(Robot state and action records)
........
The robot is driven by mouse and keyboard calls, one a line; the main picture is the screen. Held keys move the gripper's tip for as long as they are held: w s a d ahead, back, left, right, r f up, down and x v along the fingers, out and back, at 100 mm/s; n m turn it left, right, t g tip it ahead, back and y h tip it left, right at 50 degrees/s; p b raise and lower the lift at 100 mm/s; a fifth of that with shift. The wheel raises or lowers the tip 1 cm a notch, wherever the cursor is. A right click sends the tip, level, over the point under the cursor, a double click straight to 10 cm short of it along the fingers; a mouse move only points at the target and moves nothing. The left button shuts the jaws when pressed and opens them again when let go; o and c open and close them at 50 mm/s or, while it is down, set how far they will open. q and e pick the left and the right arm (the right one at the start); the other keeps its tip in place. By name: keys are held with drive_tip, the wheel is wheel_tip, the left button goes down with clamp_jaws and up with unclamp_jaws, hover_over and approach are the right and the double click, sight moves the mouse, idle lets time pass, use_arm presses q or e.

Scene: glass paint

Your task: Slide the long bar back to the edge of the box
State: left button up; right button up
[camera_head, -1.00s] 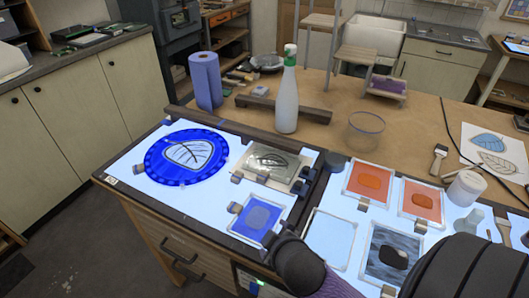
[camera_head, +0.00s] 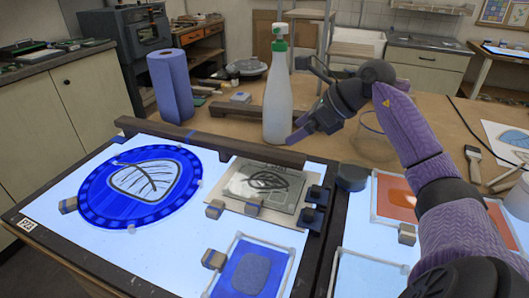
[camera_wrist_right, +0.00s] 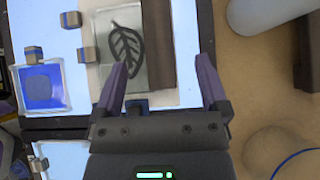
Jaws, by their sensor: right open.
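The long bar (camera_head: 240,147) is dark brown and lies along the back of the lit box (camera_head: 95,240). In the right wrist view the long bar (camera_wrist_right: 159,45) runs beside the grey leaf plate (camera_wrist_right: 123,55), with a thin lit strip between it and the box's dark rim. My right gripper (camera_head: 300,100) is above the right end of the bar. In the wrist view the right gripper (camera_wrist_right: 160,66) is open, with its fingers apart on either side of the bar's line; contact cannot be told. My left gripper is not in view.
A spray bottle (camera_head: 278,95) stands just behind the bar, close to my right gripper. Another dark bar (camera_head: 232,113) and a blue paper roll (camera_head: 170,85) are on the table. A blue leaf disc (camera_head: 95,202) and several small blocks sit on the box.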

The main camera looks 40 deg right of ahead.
........
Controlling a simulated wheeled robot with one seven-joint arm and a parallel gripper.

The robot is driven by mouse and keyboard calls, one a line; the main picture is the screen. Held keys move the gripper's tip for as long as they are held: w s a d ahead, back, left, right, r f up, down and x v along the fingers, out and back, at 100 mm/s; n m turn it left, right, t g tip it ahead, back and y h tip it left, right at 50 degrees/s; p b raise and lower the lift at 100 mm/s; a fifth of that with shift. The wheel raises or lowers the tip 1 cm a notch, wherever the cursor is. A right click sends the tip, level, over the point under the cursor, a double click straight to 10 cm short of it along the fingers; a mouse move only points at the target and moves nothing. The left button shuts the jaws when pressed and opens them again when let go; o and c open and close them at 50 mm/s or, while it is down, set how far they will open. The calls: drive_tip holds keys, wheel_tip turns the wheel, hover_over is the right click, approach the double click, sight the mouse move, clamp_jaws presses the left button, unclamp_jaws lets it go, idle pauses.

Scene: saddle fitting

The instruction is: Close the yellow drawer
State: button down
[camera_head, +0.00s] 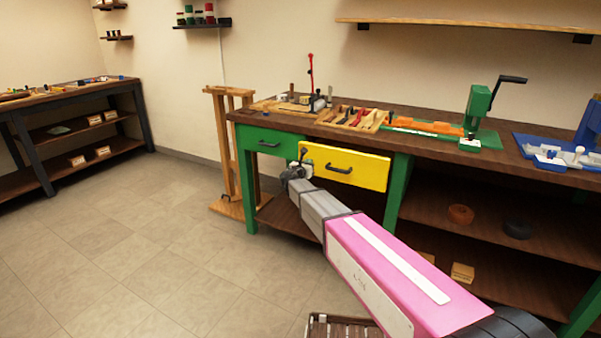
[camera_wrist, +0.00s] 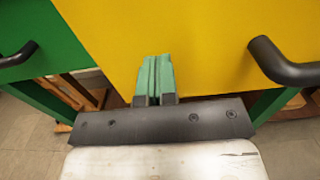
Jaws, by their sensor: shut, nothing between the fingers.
........
**Objective:**
Search the listing above for the string "Scene". Copy every line that contains it.

**Finished exercise:**
Scene: glass paint
Scene: saddle fitting

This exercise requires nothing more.